Data from robot episodes:
= = = =

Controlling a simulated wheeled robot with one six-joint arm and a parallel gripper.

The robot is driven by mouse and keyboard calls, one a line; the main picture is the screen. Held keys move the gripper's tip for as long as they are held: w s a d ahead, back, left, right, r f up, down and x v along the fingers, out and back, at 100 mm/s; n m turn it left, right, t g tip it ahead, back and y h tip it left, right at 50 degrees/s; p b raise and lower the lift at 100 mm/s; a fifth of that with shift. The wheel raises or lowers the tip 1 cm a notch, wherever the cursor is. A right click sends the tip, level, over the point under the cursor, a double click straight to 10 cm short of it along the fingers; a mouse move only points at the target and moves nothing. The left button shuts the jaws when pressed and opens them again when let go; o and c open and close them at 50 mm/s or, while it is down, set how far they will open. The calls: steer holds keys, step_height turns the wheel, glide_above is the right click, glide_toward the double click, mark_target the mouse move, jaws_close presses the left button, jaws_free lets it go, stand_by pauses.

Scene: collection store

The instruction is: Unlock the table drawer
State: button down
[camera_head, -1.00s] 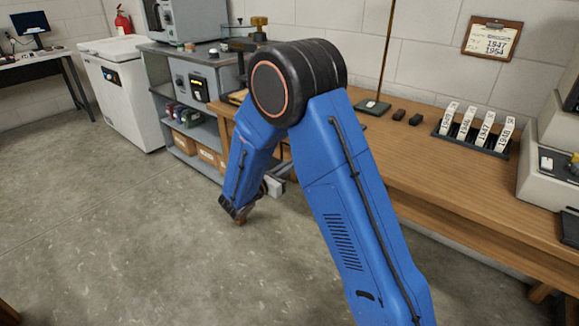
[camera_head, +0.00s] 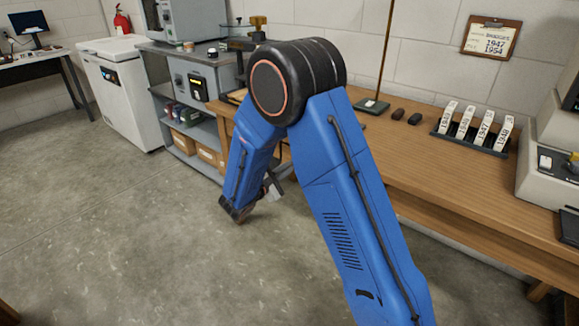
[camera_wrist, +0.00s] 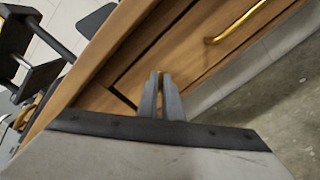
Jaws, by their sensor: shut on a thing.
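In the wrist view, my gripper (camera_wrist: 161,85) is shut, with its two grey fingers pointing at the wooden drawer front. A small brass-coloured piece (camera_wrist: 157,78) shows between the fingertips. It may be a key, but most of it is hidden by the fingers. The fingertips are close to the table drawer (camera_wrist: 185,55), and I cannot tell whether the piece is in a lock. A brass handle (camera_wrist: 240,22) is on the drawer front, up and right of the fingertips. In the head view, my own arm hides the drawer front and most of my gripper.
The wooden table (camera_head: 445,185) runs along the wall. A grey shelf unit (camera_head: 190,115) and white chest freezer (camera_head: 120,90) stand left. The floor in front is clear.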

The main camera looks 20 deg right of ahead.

= = = =

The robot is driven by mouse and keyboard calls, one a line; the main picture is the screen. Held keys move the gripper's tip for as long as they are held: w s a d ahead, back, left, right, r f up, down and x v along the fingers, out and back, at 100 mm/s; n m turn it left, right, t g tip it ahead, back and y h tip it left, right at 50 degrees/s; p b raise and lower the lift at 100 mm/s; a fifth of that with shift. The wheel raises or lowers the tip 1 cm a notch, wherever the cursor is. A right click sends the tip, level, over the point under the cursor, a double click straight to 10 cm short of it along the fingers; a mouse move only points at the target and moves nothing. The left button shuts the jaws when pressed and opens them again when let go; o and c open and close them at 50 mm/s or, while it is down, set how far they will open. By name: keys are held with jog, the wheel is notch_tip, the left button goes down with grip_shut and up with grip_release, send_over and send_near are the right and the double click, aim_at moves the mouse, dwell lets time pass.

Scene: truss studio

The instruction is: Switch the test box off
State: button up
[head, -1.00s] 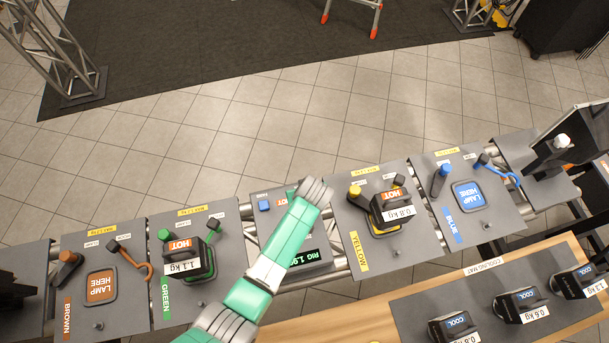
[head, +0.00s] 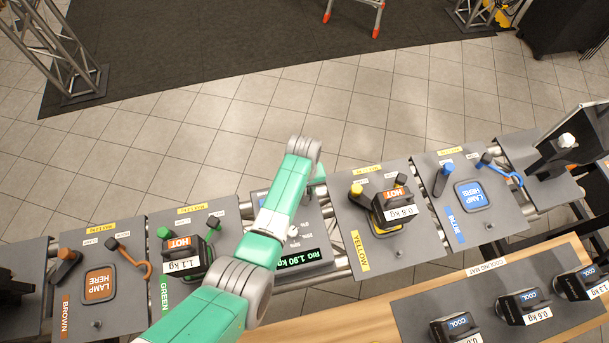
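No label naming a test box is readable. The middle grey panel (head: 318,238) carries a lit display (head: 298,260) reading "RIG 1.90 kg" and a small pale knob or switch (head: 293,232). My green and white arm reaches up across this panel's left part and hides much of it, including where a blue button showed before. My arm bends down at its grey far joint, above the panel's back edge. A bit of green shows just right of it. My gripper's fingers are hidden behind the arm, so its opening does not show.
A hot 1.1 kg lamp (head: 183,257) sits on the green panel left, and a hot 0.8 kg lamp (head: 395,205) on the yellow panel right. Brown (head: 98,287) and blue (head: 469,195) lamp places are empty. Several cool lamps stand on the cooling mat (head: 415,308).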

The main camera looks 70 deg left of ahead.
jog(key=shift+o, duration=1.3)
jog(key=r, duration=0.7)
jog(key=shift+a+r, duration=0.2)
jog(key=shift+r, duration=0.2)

= = = =

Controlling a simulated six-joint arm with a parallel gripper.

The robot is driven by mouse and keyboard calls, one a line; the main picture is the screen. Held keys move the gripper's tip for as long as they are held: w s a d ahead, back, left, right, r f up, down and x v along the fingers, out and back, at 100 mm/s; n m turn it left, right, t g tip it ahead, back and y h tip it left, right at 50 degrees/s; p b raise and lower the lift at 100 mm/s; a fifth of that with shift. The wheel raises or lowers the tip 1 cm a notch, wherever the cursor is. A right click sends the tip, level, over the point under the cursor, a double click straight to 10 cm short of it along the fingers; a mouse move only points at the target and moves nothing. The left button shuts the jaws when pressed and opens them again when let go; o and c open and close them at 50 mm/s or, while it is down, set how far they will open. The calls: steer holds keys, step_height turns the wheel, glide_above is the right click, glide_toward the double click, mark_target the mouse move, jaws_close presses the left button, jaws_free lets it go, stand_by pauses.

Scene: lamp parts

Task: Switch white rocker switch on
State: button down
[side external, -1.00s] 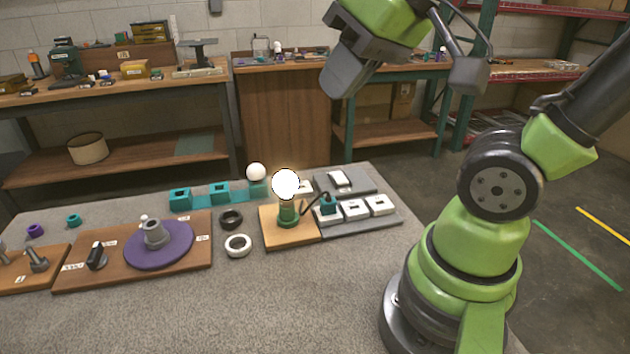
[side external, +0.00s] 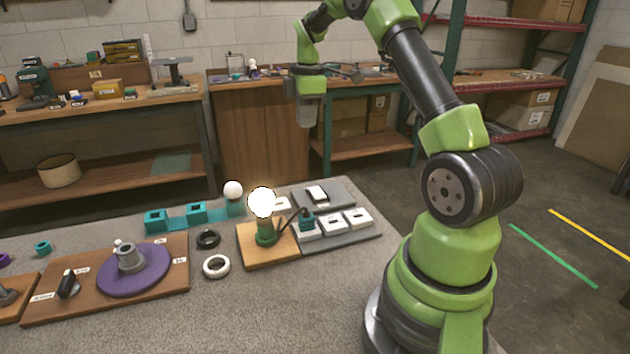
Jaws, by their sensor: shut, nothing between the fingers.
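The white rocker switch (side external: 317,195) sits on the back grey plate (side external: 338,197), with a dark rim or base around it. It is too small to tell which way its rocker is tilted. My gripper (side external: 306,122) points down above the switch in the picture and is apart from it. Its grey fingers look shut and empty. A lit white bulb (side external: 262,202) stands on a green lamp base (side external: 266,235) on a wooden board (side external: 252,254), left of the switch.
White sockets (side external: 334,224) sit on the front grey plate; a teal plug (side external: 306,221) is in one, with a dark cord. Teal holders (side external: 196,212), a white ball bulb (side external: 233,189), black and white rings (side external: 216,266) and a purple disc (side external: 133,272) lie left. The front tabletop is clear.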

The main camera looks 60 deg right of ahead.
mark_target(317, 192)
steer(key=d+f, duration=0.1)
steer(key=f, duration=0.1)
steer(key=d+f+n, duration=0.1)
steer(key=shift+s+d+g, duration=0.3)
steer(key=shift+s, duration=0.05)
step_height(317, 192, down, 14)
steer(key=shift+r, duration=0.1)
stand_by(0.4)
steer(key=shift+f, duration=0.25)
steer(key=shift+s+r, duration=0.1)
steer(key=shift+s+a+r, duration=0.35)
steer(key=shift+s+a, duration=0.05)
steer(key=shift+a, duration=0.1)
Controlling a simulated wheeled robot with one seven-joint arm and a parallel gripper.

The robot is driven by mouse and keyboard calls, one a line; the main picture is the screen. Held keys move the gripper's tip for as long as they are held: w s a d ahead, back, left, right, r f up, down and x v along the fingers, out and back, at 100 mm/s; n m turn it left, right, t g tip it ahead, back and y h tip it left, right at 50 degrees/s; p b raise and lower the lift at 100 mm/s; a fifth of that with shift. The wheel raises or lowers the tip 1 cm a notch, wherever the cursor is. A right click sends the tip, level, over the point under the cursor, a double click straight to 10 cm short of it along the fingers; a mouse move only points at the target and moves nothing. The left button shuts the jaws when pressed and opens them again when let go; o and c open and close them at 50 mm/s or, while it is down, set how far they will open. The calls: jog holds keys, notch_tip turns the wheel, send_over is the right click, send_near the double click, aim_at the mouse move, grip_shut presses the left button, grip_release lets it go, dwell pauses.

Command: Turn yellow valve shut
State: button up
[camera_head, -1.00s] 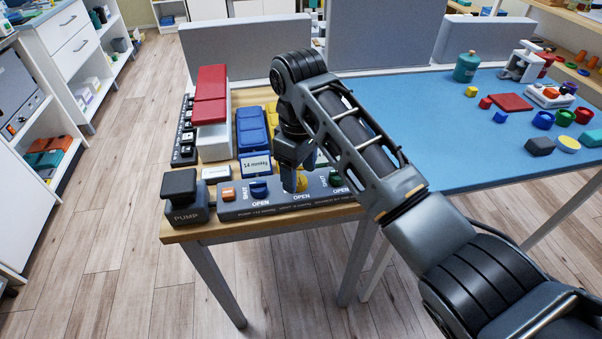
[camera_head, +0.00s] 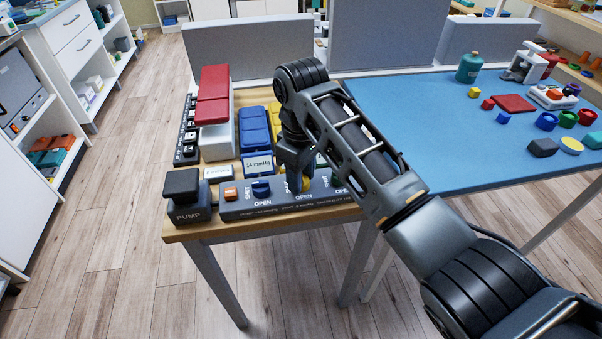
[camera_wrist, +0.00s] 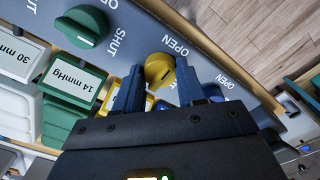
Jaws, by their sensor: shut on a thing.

= = = =

*Set task*. From the records above, copy exactly the stretch from the line holding "Task: Switch white rocker switch on" through the line holding "[side external, +0.00s]", both ends included, without the pictures.

*Written answer*.
Task: Switch white rocker switch on
State: button down
[side external, -1.00s] 
[side external, +0.00s] 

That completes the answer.